Premier Wen Jiabao, who will pay an official visit to the Netherlands, is due to meet senior EU officials, including Jose Manuel Barroso, president of the EU Commission, and Javier Solana, secretary-general of the EU Council.
However, China is unlikely to get its key wish: the lifting of an arms embargo that has been in place ever since the crushing of the pro-democracy student movement in Tiananmen Square 15 years ago. While major EU members, such as France and Germany, have been pushing for this, EU procedures require such a decision to be unanimous.
The Dutch foreign minister, Bernard Bot, said last month that the EU would give China a 'signal' during the summit.
'We are ready to give a positive signal as far as the lifting of the embargo is concerned,' he said. 'But there remain a number of ... conditions which we have put forward considering the human rights situation.' The Netherlands currently holds the EU's rotating presidency.
Chinese officials insist that they have made 'tremendous progress' in human rights in recent years and say that if there are differences, then they should be discussed within human rights dialogues, of which 17 have been held, but should not be linked to the arms embargo.
There are signs that China may release some political prisoners in the hope of mollifying its critics. In April, a prominent labour leader, Chen Gang , was freed three years earlier than scheduled. Then, late last month, Liu Jingsheng , a leading dissident and pro-democracy campaigner, was released after more than a decade in prison.

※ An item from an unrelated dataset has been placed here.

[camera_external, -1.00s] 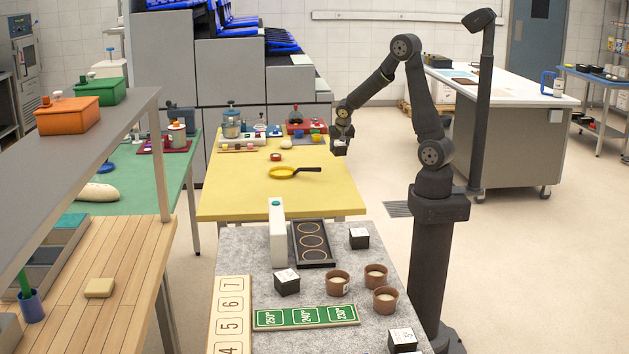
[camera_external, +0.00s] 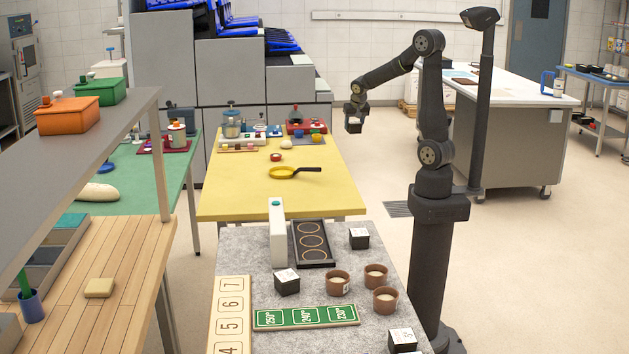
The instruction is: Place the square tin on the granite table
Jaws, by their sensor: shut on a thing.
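My gripper (camera_external: 355,112) is shut on a small dark square tin (camera_external: 354,126) with a pale top. It holds the tin in the air, over the floor just right of the yellow table's far end as seen here. The grey speckled table (camera_external: 240,246) in the foreground looks like the granite one. Similar black square tins with white tops stand on it: one at the back right (camera_external: 359,238), one near the middle (camera_external: 287,282) and one at the front right (camera_external: 402,340).
The grey table also bears brown pots (camera_external: 385,299), a green temperature strip (camera_external: 306,316), a numbered board (camera_external: 229,322), a black ringed tray (camera_external: 329,257) and a white upright box (camera_external: 277,233). The yellow table (camera_external: 240,195) holds a yellow pan (camera_external: 285,172). A white-topped counter (camera_external: 510,87) stands right.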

There is also a report that Wu Shishen , a former Xinhua editor sentenced to life imprisonment for leaking former president Jiang Zemin's 1992 speech to a party congress, may be released next year.

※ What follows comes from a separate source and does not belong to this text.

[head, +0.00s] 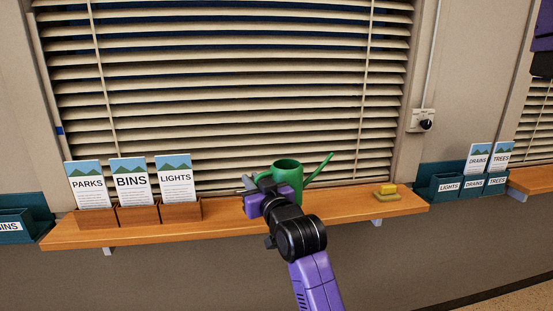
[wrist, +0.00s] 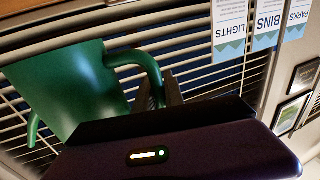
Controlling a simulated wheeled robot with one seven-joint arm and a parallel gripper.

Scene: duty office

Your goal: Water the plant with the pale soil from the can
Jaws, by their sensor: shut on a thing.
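The green watering can (head: 287,173) is at the middle of the wooden shelf in the head view, upright, with its spout pointing up to the right. My gripper (head: 251,182) is at the can's left side. In the wrist view the can (wrist: 70,88) fills the left part, and its curved handle runs down between my gripper's fingers (wrist: 160,92), which are shut on it. My wrist and arm hide the can's base, so I cannot tell whether it touches the shelf. No plant or soil shows in either view.
The wooden shelf (head: 230,222) runs under the window blinds (head: 230,90). Leaflet holders marked PARKS (head: 97,219), BINS and LIGHTS stand at its left. A yellow block on a small base (head: 386,190) sits at its right. Teal racks (head: 440,186) flank the shelf.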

Officials in Washington have opposed lifting the embargo, arguing on human rights grounds but also saying that it could upset the balance of military power across the Taiwan Strait. China has called the embargo a relic of the cold war and argued that it is an obstacle to closer ties with the EU.
The Europeans are hoping to have in place a binding code of conduct on arms exports before lifting the embargo. The thinking is that after the embargo is lifted, member states would still have to adhere to a code whereby no sales of arms would be made if they are likely to be used for domestic repression or to violate human rights.
Aside from action on the arms embargo, China is also asking the EU to accord it the formal status of a market economy, which would strengthen the country's ability to contest charges of dumping under World Trade Organisation rules.
However, this seems unlikely, since a recent preliminary EU report concluded that China is not yet a 'full market economy' but remains a non-market economy still dependent on a planned economic system.
British Foreign Secretary Jack Straw is said to have suggested that the EU, instead of lifting the embargo early, should concentrate on granting China 'market economy' status. However, this was reportedly opposed by German Foreign Minister Joschka Fischer.
As a result, despite a show of goodwill and the signing of a slew of agreements, the summit may well prove disappointing for China. But trade between the two continues to increase, and China is now the EU's biggest trading partner after the United States.